C'est le 1er novembre 1889 que la convention 782 est signée par Messieurs Hache, Guérin, Mougin d'une part et Géricot père et fils d'autre part. Elle stipule que "Charles Géricot fils s'engage à représenter les trois sociétés (...) sur la place de New-York, à leur donner tout son temps et ses soins à ne représenter aucune autre maison que celles désignées (...) et à installer un cabinet d'échantillons de leurs produits dans le quartier de Barclaystreet" 783 . Lorsque l'installation sera terminée, Charles Géricot s'engage à nouer des relations avec des villes telles que Philadelphie, Boston... 784 . Il doit s'assurer de la solvabilité des clients mais ne portera pas la responsabilité du paiement des marchandises 785 . Le montant de la commission attribuée à Géricot et son salaire se trouvent réglés. "Il sera alloué à Charles Géricot trois pour cent de commission du prix des marchandises prises à l'usine et remises déduites sur toutes les commandes adressées par lui à chacune des trois sociétés et livrées par elles". La commission sera supprimée sur toutes "les affaires véreuses".

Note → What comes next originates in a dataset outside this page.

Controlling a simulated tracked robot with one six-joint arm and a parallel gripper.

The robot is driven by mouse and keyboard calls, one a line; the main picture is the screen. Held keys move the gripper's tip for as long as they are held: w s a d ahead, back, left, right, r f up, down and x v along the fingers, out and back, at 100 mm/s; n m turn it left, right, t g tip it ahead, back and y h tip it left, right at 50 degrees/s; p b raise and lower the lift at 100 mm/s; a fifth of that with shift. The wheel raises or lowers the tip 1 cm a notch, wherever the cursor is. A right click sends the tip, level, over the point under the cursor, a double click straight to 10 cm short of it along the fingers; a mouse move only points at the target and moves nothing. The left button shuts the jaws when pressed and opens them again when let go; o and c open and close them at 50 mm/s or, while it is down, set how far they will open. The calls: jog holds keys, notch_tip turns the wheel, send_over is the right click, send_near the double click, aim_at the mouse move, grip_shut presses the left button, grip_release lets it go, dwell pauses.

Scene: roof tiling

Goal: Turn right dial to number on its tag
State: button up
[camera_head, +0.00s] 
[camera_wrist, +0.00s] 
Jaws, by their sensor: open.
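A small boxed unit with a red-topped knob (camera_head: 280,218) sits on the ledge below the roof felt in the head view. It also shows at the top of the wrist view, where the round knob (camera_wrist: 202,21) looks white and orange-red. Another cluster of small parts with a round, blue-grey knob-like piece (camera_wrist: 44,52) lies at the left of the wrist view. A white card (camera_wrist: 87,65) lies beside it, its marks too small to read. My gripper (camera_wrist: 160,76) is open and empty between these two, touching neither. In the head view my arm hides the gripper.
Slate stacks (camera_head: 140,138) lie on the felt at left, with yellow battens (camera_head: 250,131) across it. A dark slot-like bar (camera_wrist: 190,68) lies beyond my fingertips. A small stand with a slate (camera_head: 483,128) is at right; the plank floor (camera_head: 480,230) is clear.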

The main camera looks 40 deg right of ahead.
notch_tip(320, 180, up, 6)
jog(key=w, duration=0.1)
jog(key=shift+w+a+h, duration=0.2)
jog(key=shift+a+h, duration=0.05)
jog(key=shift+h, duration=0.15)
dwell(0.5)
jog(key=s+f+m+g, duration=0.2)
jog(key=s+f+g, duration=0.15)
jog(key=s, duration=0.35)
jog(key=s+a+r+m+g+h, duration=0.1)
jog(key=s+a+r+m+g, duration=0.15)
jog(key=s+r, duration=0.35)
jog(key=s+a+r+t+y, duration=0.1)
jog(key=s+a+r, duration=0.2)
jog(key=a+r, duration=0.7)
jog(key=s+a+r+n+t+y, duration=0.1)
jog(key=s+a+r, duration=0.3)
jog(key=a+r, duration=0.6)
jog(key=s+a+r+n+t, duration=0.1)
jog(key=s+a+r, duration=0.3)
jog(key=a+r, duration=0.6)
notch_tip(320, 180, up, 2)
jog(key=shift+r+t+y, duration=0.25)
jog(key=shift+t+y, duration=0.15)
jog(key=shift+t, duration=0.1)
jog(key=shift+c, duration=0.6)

Le représentant obtient une garantie : "si le chiffre annuel total des affaires n'atteint pas six mille francs (il) aura droit pour l'usine à une somme fixe de 12 000 francs et à 1 % sur le chiffre net d'affaires" 786 .

Charles Géricot qui doit partir dans la deuxième quinzaine de décembre 1889 a pour objectif de terminer l'installation du cabinet d'échantillons pour fin février. Avant son départ, il passe une huitaine de jours dans chacune des trois manufactures "pour se mettre au courant des formes, de la nomenclature des articles et de leurs prix" 787 . D'autres clauses règlent la question du salaire de Géricot jusqu'à la date d'ouverture du cabinet d'échantillons et le salaire de son employé 788 . Monsieur Géricot père intervient au présent contrat comme caution solidaire de son fils jusqu'à concurrence de la somme de trente mille francs.

Les dépenses d'installation sont partagées par tiers entre les trois sociétés. Par la suite, les dépenses seront réparties proportionnellement au chiffre d'affaires respectif des trois maisons.

Les dépenses communes seront soldées par Keller et Guérin à charge pour les deux autres usines de procéder par virements à un compte ouvert chez "Munroe et Cie de Paris et de New-York" ou dans telle autre maison de banque qui pourrait être choisie d'un commun accord, le tout par tiers" 789 . En outre, les trois maisons doivent s'entendre au mieux pour adopter le même mode de vente et de règlement, le même prix pour les emballages... afin de faciliter le travail de leur représentant commun. A contenance égale, le prix des tonneaux de Lunéville est de 50 % supérieur à celui de Portieux. Keller et Guérin se disent prêts à en abandonner la fabrication et à prendre le fournisseur de Portieux 790 .

Les deux conventions règlent un certain nombre de points mais bien des interrogations subsistent quant aux opérations financières nécessitées par l'agence de New-York, aux comptes en banque, à la tenue du grand livre des ventes, au dédouanement... Ces questions sont discutées entre Keller, Guérin et Géricot qui arrive effectivement à Lunéville fin novembre avant de se rendre à Portieux. Cette dernière usine se trouve chargée de trancher tous ces problèmes.

"Munroe et Cie", banque retenue, verse environ 3 % d'intérêts, sans prendre de commissions sur les sommes à verser faisant un bénéfice d'environ 1/2 pour cent sur le change ; "ils sont principalement marchands d'argent" 791 . Charles Géricot s'installe début février 1890 à New-York, 78-80 Murray Street.

Notes
779.

Lettre de Guérin datée du 9 août 1889, adressée à Mougin, A.P.

780.

Lettre de Guérin datée du 9 octobre 1889, adressée à Mougin, A.P.

781.

Lettre du 15 octobre 1889 de Guérin à Mougin, A.P.

782.

Convention du 14 novembre 1889.

783.

Art. 1

784.

Art. 2

785.

Art. 3

786.

Art. 4

787.

Art. 5.4

788.

Trois mille francs par an.

789.

Convention entre les trois sociétés du 5 février 1890.

790.

Lettre du 4 décembre 1889 de Guérin à Mougin, A.P.

791.

Lettre de Keller et Guérin à Mougin 6 décembre 1889, A.P.